— Written instruction —
Lines before the one containing "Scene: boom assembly" are excluded; print that line and every line after it through the end of the material below, exactly.
______________________________
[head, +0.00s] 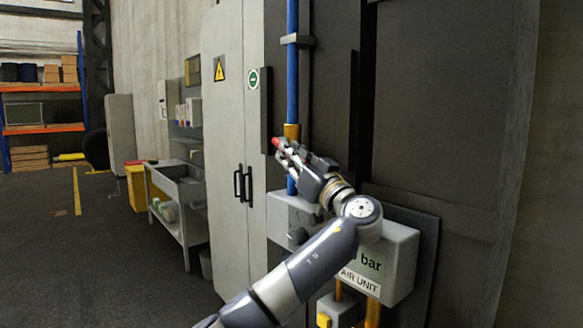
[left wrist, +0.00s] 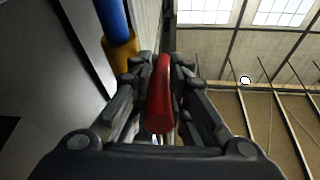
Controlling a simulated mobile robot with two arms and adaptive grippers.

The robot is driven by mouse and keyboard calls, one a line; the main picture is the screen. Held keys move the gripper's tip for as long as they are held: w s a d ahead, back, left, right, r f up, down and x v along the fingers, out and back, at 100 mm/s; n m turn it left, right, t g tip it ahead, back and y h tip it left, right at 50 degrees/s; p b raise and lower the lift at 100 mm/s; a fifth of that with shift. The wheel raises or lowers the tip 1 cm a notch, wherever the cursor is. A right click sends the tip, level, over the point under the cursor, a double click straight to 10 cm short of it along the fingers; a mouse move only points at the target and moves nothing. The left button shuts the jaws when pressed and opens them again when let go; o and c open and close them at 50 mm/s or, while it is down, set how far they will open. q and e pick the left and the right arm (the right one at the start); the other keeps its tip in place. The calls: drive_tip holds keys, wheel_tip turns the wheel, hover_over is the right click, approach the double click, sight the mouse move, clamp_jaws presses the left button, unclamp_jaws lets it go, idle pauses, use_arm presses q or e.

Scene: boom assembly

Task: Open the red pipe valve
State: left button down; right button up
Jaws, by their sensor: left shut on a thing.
______________________________
— Exercise output —
Scene: boom assembly

Task: Open the red pipe valve
State: left button down; right button up
Jaws, by their sensor: left shut on a thing.

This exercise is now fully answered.